Today we will discuss a controversial topic: betting against the market, or how to make money when stock drop.

Being short in the market is not free of risk, but it can also be very profitable.

Contents

Introduction

Making money in the stock market should not be solely dependent on the stock market’s performance.

There are numerous tools to bet against the stock market and profit from a market decline.

This article will provide an overview of some of the reasons to bet against the stock market or specific securities.

We will then explore some bearish strategies to make money when stocks decline. 

An Overview, Why should I be Bearish?

how to bet against the market

Source: Hedge Trade

Bulls make money, Bears make money, pigs get slaughtered – Jim Cramer

Sometimes the most challenging part is explaining the rationale of a bearish trade to skeptical investors.

Therefore, I think it’s important first to address why you should use bearish trades in your portfolio.

While skeptical investors are correct that the stock market usually goes up, it is also true that it usually takes the stairs up and the elevator down.

These downturns can lead to monumental gains for traders willing to take the other side in certain situations.

For individual equities, the opportunities can be even more profound.

You never hear an investor asking, “which stock should I sell?”.

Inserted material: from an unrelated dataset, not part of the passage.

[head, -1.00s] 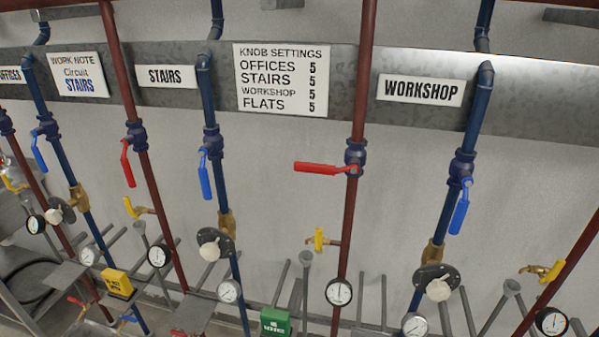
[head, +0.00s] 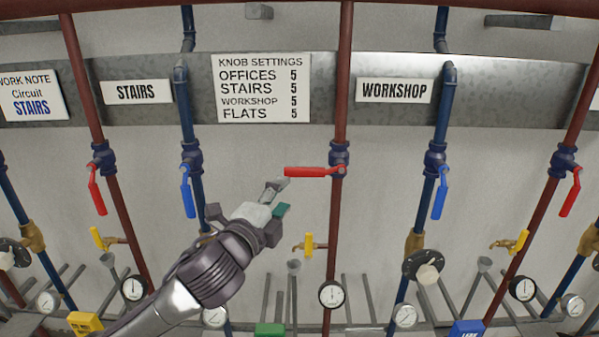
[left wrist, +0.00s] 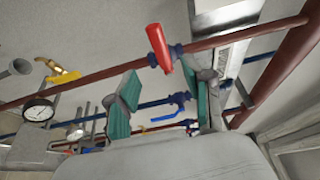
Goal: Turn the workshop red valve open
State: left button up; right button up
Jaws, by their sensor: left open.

All of Wallstreet and Mainstreet are focused on finding the next BIG buy.

The results are a lot of competition and scrutiny over the hottest stocks.

It also results in these stocks being priced very accurately.

In contrast, the worst companies can sometimes get overlooked.

Even bankrupt car companies can have some value!

Tail Risk Hedging

betting against a stock,

Source: Barrons

Instead of looking for all the next best buy, thinking of stocks that you are bearish on may be a lot easier and provide a lot higher returns.

To this, a typical bullish investor may respond, “but stocks go up over time right, why should I bet on them going down?”.

Well, this investor is only partially correct.

While the market does usually go up, the median return for an individual security is basically zero.

It is because, over a long period of time,  only a few leading stocks power the index returns with astronomical gains.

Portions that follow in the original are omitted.